AKP İstanbul Milletvekili Bülent Turan, Balyoz davasına bakan İstanbul 10. Ağır Ceza Mahkemesi’nin şikayeti üzerine İstanbul Barosu yönetim kurulu üyeleri hakkında açılan dava nedeniyle, baro yönetiminin düştüğünü iddia etti. Ancak, dava, baro seçimlerinden önce açılmadığı için İstanbul Barosu Yönetim Kurulu üyelerini hukuken etkilemeyecek. Baro yönetiminden avukat Hasan Kılıç, “Görevimizin başındayız. Bu iddi zorlama bir yorum. Bunu kabul etmemiz söz konusu değil” dedi. Balyoz davasında görev alan avukatlara yönelik baskılara ilişkin açıklama yaptıklarını, eylemin, Avukatlık Kanunu’ndan aldıkları yetkiye dayandığını vurguladı. Aksi bir durumun Avukatlık Yasası’na aykırı olacağını ifade ederek, şöyle devam etti:

“Aslında, İstanbul 10. Ağır Ceza Mahkemesi, bizlere ‘siz de görevinizi yapıyorsunuz’ şeklinde beyanı olmuştu. Sonradan adil yargılamayı etkilemeye teşebbüs suçundan suç duyurusunda bulunuldu. Yasa değişikliği nedeniyle, bu maddeyle suçlananlar için, hapis cezası değil para cezası isteniyor. Ancak ilginç bir şekilde, baro yönetim kurulu üyeleri hakkında TCK’nin 277. maddesinden yani, ‘yargı görevini yapanı etkilemeye teşebbüs’ten dava açıldı. İddia, eylemle bağdaşmıyor. Suç oluşturacak kast unsurları yok. Zorlama bir yorum.”

12 Eylül’de bile olmadı

İddianamenin henüz kabul edilmediğini ifade eden Kılıç, “İddianame kabul edilse dahi ortaka suç yok. Avukatlık Kanunu’dan gelen yetki kullanıldı. Dava açılsa bile yüzde 60 oy almış baro yönetiminin düşmesini gerektirmez.
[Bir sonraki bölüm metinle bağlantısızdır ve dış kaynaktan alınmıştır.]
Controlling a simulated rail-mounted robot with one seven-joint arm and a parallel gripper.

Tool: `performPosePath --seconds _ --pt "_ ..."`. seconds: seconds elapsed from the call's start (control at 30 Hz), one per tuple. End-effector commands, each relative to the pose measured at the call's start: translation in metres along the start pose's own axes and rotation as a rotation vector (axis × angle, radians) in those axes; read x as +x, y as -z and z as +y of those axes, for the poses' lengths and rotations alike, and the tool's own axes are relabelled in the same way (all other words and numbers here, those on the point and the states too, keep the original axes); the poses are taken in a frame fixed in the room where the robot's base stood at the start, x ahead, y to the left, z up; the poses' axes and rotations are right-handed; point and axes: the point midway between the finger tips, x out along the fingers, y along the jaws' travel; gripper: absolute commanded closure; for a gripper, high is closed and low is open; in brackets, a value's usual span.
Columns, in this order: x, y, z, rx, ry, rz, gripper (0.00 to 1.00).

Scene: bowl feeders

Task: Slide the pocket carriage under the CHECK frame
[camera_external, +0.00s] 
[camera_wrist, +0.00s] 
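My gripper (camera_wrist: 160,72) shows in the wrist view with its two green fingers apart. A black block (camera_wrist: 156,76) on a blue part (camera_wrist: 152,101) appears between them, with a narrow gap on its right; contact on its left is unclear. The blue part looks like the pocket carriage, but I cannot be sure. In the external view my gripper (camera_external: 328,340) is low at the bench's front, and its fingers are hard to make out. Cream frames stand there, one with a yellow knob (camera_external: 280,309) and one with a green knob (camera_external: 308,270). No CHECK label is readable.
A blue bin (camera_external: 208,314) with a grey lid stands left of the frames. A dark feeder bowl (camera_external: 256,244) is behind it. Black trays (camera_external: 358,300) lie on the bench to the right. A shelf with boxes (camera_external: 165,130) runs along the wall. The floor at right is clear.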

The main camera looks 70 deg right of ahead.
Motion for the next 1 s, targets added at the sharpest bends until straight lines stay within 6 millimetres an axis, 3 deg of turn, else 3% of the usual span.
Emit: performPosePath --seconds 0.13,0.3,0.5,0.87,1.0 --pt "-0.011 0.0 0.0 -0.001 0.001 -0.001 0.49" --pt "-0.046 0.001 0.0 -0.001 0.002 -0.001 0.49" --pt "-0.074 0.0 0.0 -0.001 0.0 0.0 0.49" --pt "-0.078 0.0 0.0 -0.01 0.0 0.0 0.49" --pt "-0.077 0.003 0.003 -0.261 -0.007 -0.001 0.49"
Ancak anlaşılıyor ki, ortada böyle bir istek var. Susturulamayan, haksızlıklara karşı doğru bildiğini söyleyen baronun bu tavrına karşı böyle bir istek olduğu görülüyor. AKP milletvekilinin kinle haraket etmesi üzerinde durulması gereken bir konu. Baro doğru bildiğini söylekmekten vazgeçmeyen bir kurum. Başkanlarımızdan Orhan Adli Apaydın’ın ölüm yıldönümü yaklaşıyor. Apaydın cezaevinde yaşamını yitirdi. 12 Eylül döneminde baronun kapısı mühürlendi. Yönetime karşı baskılar tarihsel bir süreç izliyor. Ancak 12 Eylül de bile böyle bir uygulama olmadı” dedi.